## What is expected
Quote exactly and only this range of lines in the data below: the line that holds "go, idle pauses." to the line that holds "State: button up", both included.
--- Material for the task ---
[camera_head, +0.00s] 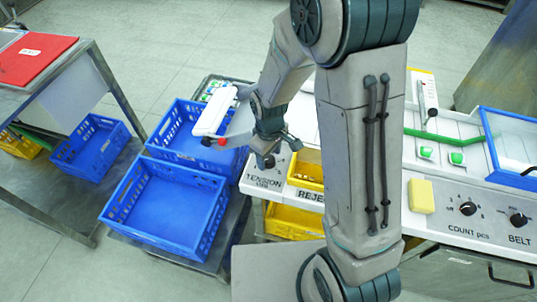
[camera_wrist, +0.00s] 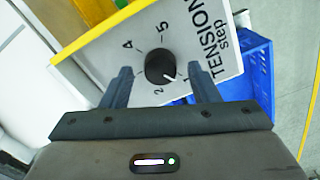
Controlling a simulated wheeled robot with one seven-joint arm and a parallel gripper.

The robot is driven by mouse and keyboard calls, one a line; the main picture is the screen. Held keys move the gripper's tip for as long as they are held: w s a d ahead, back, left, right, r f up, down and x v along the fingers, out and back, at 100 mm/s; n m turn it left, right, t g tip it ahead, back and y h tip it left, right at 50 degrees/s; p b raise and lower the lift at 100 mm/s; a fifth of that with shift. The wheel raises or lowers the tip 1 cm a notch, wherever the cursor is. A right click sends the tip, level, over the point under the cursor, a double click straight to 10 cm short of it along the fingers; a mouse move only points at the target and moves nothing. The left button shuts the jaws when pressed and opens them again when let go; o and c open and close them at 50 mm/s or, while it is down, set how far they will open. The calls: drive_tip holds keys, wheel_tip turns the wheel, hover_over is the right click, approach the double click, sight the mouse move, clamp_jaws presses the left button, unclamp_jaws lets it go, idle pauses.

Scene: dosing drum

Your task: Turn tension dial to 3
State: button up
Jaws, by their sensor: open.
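The tension dial is a round black knob (camera_wrist: 160,66) on a pale panel marked "TENSION step" (camera_wrist: 208,38). In the wrist view its white pointer aims to the lower right, near the 1. The marks 2, 4 and 5 show around it; the 3 is hidden, apparently behind the left finger. My gripper (camera_wrist: 160,74) is open, with one finger on each side of the knob and a gap visible on both sides. In the head view my gripper (camera_head: 277,146) is over the panel's left end, and the dial (camera_head: 265,161) is partly covered.
Blue crates (camera_head: 168,208) stand left of the panel. A yellow reject bin (camera_head: 308,172) sits just right of the dial. Farther right are a yellow block (camera_head: 421,196), a count knob (camera_head: 468,208) and a belt knob (camera_head: 518,219). A white lever with a red ball (camera_head: 221,142) is near my gripper.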

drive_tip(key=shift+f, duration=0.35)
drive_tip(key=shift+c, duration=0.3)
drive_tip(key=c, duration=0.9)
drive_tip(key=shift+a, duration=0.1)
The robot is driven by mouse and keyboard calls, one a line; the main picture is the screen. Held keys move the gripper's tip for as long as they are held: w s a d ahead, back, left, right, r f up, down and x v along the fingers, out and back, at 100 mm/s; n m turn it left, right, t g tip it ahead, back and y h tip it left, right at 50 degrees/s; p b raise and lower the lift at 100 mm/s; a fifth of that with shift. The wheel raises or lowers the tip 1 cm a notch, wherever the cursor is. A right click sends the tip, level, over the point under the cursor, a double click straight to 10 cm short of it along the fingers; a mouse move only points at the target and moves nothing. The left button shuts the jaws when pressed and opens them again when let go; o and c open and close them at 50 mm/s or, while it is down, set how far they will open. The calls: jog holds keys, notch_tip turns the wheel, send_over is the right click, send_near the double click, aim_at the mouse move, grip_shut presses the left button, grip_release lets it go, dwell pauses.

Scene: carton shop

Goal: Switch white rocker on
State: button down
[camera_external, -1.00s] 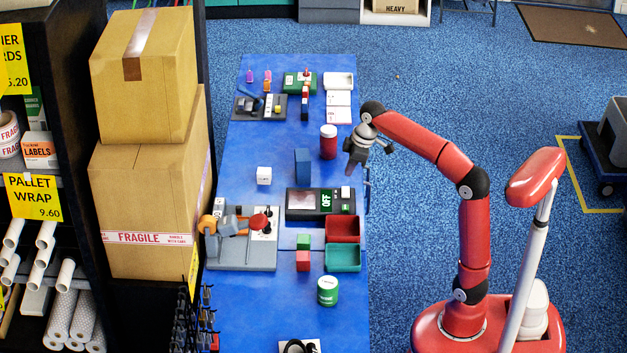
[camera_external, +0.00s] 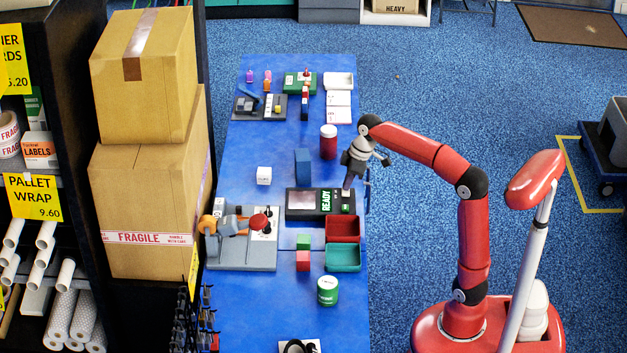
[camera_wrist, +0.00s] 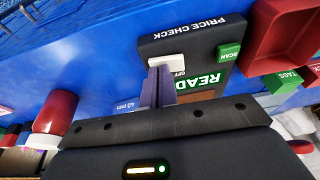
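The white rocker (camera_wrist: 167,61) sits on the black price-check device (camera_wrist: 196,44), near an "OFF" label, in the wrist view. The device (camera_external: 317,218) lies on the blue table in the external view, and its green display (camera_external: 326,201) reads "READY". My gripper (camera_wrist: 161,72) is shut and empty, its fingertips together at the rocker's edge; they look to be touching it, and they hide part of its surroundings. In the external view my gripper (camera_external: 346,187) points down at the device's upper right corner, and the rocker is largely hidden there.
A green SCAN button (camera_wrist: 229,51) is on the same device. Red (camera_external: 342,221) and teal (camera_external: 343,266) trays stand just below it.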

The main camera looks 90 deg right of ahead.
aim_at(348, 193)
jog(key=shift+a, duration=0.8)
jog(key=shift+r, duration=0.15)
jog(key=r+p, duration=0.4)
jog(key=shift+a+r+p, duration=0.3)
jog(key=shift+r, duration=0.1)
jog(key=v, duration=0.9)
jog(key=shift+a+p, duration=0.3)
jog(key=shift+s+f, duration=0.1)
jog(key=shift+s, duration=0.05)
---
## Correct response
The robot is driven by mouse and keyboard calls, one a line; the main picture is the screen. Held keys move the gripper's tip for as long as they are held: w s a d ahead, back, left, right, r f up, down and x v along the fingers, out and back, at 100 mm/s; n m turn it left, right, t g tip it ahead, back and y h tip it left, right at 50 degrees/s; p b raise and lower the lift at 100 mm/s; a fifth of that with shift. The wheel raises or lowers the tip 1 cm a notch, wherever the cursor is. A right click sends the tip, level, over the point under the cursor, a double click straight to 10 cm short of it along the fingers; a mouse move only points at the target and moves nothing. The left button shuts the jaws when pressed and opens them again when let go; o and c open and close them at 50 mm/s or, while it is down, set how far they will open. The calls: drive_tip holds keys, wheel_tip turns the wheel, hover_over is the right click, approach the double click, sight the mouse move, clamp_jaws presses the left button, unclamp_jaws lets it go, idle pauses.

Scene: dosing drum

Your task: Turn tension dial to 3
State: button up

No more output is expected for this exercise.